◆ **SOURCE DATA**
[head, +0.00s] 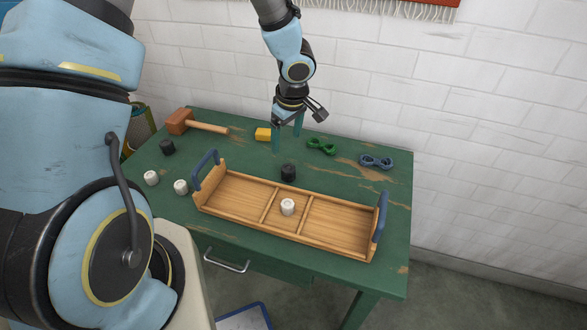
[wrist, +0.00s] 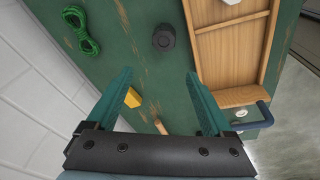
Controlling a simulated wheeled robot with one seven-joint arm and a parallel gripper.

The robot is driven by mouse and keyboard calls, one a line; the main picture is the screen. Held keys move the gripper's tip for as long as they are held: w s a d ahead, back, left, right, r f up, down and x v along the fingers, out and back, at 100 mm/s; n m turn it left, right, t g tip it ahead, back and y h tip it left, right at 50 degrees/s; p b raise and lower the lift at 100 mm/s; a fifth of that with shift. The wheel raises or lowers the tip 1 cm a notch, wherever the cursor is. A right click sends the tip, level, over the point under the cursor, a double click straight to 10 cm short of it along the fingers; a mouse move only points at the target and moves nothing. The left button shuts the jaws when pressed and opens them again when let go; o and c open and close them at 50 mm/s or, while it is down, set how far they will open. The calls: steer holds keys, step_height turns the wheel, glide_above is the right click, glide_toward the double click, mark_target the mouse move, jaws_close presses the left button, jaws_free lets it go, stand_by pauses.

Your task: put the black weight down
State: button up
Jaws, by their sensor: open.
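A black weight (head: 288,172) stands on the green table just behind the middle of the wooden tray. It also shows in the wrist view (wrist: 163,38), beyond my fingertips and apart from them. A second black weight (head: 167,147) stands at the left of the table, near the hammer. My gripper (head: 287,140) is open and empty above the back of the table, behind the nearer black weight. Its two green fingers are spread wide in the wrist view (wrist: 158,76), with nothing between the tips.
The wooden tray (head: 235,188) has blue end handles and a white weight (head: 287,207) in its middle compartment. Two white weights (head: 181,187) (head: 151,178) stand left of it. A hammer (head: 207,127), yellow block (head: 263,134), green skein (head: 321,146) and blue skein (head: 376,162) lie along the back.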

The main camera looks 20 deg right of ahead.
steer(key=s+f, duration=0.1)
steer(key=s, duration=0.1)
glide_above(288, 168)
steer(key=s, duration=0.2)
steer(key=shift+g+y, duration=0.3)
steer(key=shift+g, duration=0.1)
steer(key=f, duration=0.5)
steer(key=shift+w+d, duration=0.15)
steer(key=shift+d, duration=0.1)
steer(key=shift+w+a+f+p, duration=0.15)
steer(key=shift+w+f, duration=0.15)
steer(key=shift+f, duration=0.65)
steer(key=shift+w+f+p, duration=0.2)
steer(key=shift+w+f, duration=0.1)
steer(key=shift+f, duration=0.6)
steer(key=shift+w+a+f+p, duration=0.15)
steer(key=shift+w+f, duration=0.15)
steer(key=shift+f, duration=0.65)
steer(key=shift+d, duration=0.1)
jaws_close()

◆ **AIM OF THE EXERCISE**
From the data above, copy each line where the string "button" appears.

◆ **EXPECTED ANSWER**
The robot is driven by mouse and keyboard calls, one a line; the main picture is the screen. Held keys move the gripper's tip for as long as they are held: w s a d ahead, back, left, right, r f up, down and x v along the fingers, out and back, at 100 mm/s; n m turn it left, right, t g tip it ahead, back and y h tip it left, right at 50 degrees/s; p b raise and lower the lift at 100 mm/s; a fifth of that with shift. The wheel raises or lowers the tip 1 cm a notch, wherever the cursor is. A right click sends the tip, level, over the point under the cursor, a double click straight to 10 cm short of it along the fingers; a mouse move only points at the target and moves nothing. The left button shuts the jaws when pressed and opens them again when let go; o and c open and close them at 50 mm/s or, while it is down, set how far they will open. The calls: steer holds keys, step_height turns the wheel, glide_above is the right click, glide_toward the double click, mark_target the mouse move, jaws_close presses the left button, jaws_free lets it go, stand_by pauses.
State: button up

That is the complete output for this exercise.